Like any commercial city in a crisis Dubai is becoming more and more competitive in the drive to exit its long recession. The cost of doing business is coming down. Dubai International Financial Centre this week belatedly slashed its rental rates by up to 50 per cent. The cost of housing for staff is also tumbling.

Many salaries are also being cut for 2011 as firms take advantage of the lower cost of housing and the fact that the market for employment after being laid off remains weak. At the same time local hotels are having to slash the cost of restaurants, bars and nightclubs to keep the punters from staying at home.

Costs falling

The overwhelming balance of costs is still towards Dubai becoming more competitive. There are a few worrying signs. The Dubai Electricity and Water Authority is raising prices 15 per cent for 2011, but then few cities in the world can avoid such increases now. The cost of gas in fuel tanks is up, pushing up the cost of local transportation.
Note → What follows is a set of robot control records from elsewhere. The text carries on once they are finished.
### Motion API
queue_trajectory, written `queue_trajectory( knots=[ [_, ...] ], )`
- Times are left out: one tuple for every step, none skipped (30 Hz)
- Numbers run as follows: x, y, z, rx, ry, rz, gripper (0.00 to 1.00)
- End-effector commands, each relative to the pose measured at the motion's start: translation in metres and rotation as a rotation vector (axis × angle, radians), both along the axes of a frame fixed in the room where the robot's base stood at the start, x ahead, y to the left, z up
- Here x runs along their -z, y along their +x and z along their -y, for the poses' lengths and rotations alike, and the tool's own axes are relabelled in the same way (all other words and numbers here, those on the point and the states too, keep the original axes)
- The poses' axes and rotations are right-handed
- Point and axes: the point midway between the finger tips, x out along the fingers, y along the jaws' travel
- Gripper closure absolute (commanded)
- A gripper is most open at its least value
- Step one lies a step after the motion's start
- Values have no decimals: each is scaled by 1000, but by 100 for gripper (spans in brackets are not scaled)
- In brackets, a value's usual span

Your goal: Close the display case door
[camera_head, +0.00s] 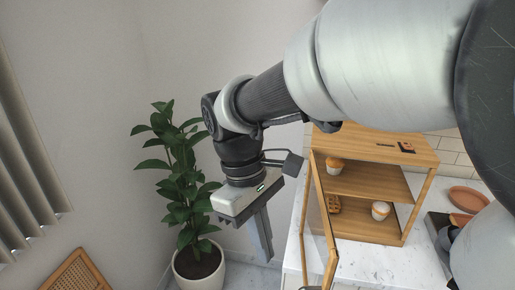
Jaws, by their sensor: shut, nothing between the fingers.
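The wooden display case (374,148) stands on the white marble counter at the right. Its glass door with a wooden frame (329,264) stands open, hinged at the case's left side and swung out toward the front. Inside, pastries or muffins (334,166) sit on the shelves. My gripper (264,250) points down, left of the open door and apart from it. Its fingers are shut together and hold nothing. My arm crosses the upper right and hides part of the case's top left.
A potted plant (195,262) stands on the floor behind and left of my gripper. A wooden chair back with woven cane (78,275) is at the lower left. The marble counter (355,262) holds a terracotta plate (466,197) at the right. Window blinds (28,165) hang at the left.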

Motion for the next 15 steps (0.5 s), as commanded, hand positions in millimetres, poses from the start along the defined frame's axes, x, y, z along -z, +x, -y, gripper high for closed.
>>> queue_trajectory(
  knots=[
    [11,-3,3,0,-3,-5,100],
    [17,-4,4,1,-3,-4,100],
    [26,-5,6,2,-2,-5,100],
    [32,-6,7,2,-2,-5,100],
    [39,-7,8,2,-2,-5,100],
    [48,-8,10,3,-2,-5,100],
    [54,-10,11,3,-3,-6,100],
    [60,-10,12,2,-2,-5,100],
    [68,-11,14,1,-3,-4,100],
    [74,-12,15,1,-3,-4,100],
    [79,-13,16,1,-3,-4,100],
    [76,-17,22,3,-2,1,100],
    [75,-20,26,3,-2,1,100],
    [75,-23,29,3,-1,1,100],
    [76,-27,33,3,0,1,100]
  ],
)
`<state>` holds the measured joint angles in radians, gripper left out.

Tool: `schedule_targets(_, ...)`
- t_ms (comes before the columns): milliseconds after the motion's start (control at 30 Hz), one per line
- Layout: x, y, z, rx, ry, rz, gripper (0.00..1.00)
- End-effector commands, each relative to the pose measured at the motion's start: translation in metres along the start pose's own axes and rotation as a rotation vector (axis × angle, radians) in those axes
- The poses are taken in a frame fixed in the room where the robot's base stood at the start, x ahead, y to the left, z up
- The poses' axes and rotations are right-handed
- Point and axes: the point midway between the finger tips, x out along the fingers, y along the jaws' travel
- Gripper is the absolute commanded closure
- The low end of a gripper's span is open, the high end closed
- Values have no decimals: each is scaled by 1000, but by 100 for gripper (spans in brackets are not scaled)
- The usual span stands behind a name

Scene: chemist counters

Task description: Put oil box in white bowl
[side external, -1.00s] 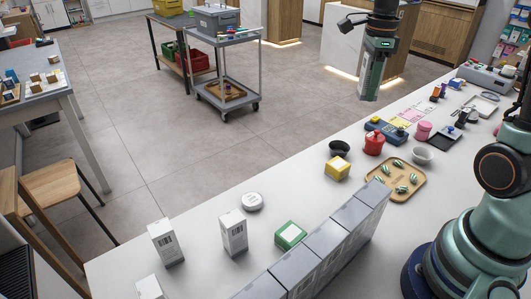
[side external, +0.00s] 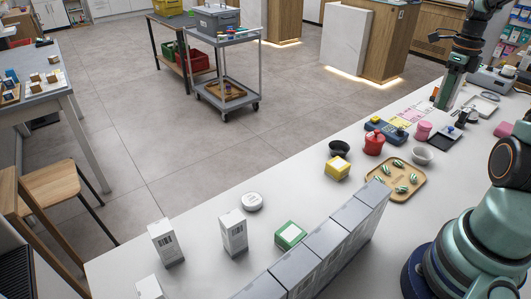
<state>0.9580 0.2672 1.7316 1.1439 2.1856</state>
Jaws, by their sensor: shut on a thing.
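My gripper (side external: 449,90) is at the upper right, above the far part of the counter, pointing down. It is shut on a tall, narrow dark green box with a pale face, which I take to be the oil box (side external: 446,94). The label is too small to read, and the jaws partly hide it. The white bowl (side external: 422,156) stands on the counter right of the red pot, nearer the camera than my gripper. It looks empty. The held box is apart from the bowl, beyond it and to its right in the picture.
Near the bowl are a red pot (side external: 374,143), a pink jar (side external: 423,130), a black bowl (side external: 339,148), a yellow box (side external: 337,168) and a wooden tray (side external: 401,193) of striped pieces. A row of grey boxes (side external: 326,238) lines the front. Counter space left of the green box is partly clear.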

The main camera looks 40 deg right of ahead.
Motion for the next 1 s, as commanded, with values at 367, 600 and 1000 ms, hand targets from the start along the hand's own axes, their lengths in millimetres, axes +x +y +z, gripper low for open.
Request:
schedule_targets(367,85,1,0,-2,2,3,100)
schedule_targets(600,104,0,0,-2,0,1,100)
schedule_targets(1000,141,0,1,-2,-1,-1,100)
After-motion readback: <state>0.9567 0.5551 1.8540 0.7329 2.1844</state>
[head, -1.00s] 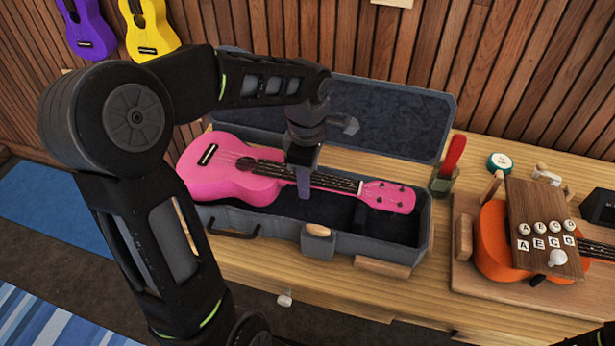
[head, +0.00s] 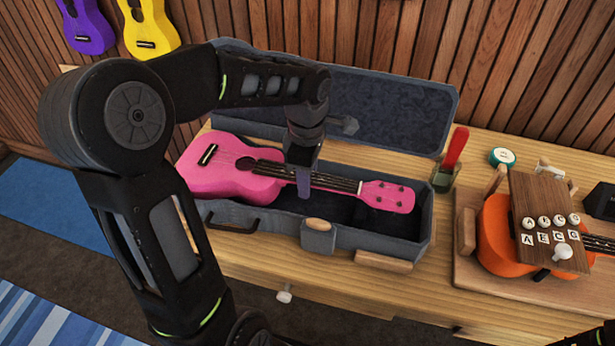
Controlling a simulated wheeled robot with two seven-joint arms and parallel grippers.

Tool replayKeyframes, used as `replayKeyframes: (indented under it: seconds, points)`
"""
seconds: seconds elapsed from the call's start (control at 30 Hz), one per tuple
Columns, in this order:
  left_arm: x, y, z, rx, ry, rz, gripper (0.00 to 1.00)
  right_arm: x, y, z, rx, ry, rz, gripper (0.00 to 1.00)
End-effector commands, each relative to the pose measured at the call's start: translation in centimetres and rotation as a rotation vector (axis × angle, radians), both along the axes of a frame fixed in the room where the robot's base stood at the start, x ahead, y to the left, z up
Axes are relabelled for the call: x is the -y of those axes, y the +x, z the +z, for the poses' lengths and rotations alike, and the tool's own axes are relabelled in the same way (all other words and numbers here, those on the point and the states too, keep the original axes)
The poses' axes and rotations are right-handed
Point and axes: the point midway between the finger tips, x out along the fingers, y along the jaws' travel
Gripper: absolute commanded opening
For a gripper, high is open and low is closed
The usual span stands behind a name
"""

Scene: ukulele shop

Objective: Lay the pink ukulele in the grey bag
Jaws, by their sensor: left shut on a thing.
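The pink ukulele (head: 235,172) is over the open grey bag (head: 375,241), a hard-looking case with a dark lining. Its body is at the left end and its headstock (head: 387,196) is over the right part of the interior. The body overlaps the bag's left rim in the picture; I cannot tell whether it touches the lining. My left gripper (head: 303,184) points down and is shut on the ukulele's neck near the body. The forearm hides part of the bag's lid and back edge.
The bag's lid (head: 390,112) stands open at the back, near the slatted wall. To the right are a red-handled tool (head: 455,148) in a holder, a teal round tin (head: 502,157), and an orange ukulele (head: 493,240) on a wooden board. Purple and yellow ukuleles hang on the wall.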

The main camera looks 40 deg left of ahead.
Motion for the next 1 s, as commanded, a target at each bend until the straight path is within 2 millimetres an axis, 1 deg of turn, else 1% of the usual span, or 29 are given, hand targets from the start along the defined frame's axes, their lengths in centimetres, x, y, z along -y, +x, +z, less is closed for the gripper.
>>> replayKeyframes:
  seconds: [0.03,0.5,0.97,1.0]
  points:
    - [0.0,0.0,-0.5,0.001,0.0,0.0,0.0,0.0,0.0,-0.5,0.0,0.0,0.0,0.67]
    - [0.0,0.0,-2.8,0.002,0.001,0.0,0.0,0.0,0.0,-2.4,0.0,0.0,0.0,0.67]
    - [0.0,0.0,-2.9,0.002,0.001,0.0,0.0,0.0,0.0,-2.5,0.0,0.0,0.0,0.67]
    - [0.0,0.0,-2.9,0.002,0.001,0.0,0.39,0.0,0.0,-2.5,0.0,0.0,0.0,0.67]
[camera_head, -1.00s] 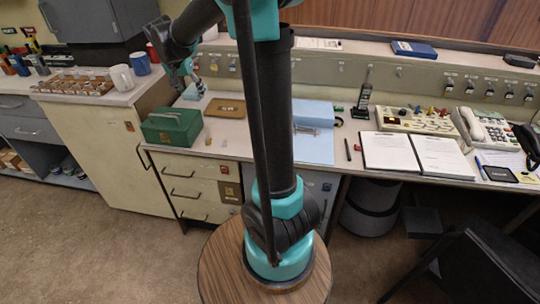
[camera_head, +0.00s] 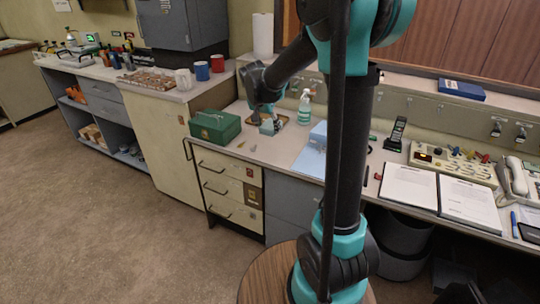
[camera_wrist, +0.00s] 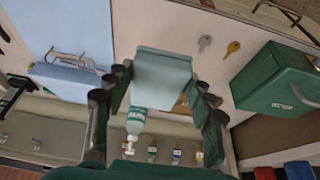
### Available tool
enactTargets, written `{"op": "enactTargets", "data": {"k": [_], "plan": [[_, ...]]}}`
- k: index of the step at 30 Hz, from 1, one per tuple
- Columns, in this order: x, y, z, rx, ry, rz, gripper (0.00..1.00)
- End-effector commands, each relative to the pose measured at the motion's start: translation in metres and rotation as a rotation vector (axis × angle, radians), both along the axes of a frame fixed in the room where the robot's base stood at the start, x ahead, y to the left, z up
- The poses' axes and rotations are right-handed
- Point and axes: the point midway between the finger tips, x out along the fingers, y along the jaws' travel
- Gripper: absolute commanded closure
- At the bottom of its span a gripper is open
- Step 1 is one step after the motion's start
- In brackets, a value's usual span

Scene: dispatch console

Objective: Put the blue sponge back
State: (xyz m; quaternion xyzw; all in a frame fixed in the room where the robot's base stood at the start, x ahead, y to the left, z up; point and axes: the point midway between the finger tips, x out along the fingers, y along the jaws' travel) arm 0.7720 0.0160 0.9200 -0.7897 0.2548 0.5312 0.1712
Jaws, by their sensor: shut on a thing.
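My gripper (camera_wrist: 162,84) is shut on the blue sponge (camera_wrist: 162,70), a pale blue block held between its two fingers in the wrist view. In the head view my gripper (camera_head: 266,118) is over the back part of the counter, near the brown tray (camera_head: 283,121). The sponge (camera_head: 268,128) shows there only as a small pale patch below the fingers. The tray is partly hidden by gripper and sponge. I cannot tell whether the sponge touches anything below it.
A green box (camera_head: 215,127) stands left of my gripper and a spray bottle (camera_head: 304,106) right of it. A blue sheet (camera_head: 311,160) lies further right. Keys (camera_wrist: 232,48) lie on the counter near the green box. An open binder (camera_head: 440,195) is at right.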

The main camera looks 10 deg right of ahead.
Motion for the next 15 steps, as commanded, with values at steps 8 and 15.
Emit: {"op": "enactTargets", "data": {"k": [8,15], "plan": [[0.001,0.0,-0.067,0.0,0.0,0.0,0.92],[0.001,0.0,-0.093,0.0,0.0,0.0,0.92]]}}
Then again the continued success of Emirates Airline, the airports (and there are now two) and trade from Dubai’s massive ports, suggest that the infrastructure of the city remains globally competitive and indeed is winning business through being more competitive than the alternatives.

For certainly in the Gulf there are cities like Doha and Abu Dhabi that aspire to Dubai’s commercial success but are going in the reverse direction as far as being competitive in commercial terms. High rents, traffic and construction congestion are just a few of their problems that Dubai does not now have.

Recovery year?

Does that make 2011 a year of recovery for Dubai? The arrival of Emirates boss Sheikh Ahmed bin Saeed Al Maktoum as the chairman of Dubai World was perhaps inevitable given his role in its debt restructuring. This a hopeful sign that the mistakes of the past will not be quickly repeated and that Dubai will concentrate on what it does best rather than building dreams in the sand.

That said the global financial environment could quickly turn nasty again with bond prices falling in the US and interest rates on the way up. For Dubai with its debt estimated at $112 billion by Barclays Bank that would make refinancing around $18 billion next year a nightmare.

It is therefore likely that Dubai will need all of its new found competitiveness to pull through another difficult year. ArabianMoney would like to believe the New Year cheer about global recovery but bond markets point to something very different about to happen.

Posted on 14 December 2010 Categories: Banking & Finance, Bond Markets, GCC Economics, GCC Real Estate, GCC Stock Markets, Global Economics

2 Comments posted by readers:

Comment by Paul King - 14 December 2010

Nice try…. but absolutely no chance of Dubai recovering in 2011. Dubai is still sinking and is far from the bottom yet. Halfing the rents at “Dubai International Food Court!” is hardly going to start a stampede to set up shop here. The government continues to increase the real cost of doing business here with this weeks gem in the form of news that from January 2011 new expat visa’s will be reduced to 2 years. Inflation is also rampant with DEWA, fuel, food, school fees all increasing and wages falling. The next stage of the crash is what we have to look forward to.

Comment by Andy - 17 December 2010

They are not going to be more competitive with these new residency laws in place that have now been reduced to 2 years. This is not how you become more competitive but how you become least competitive.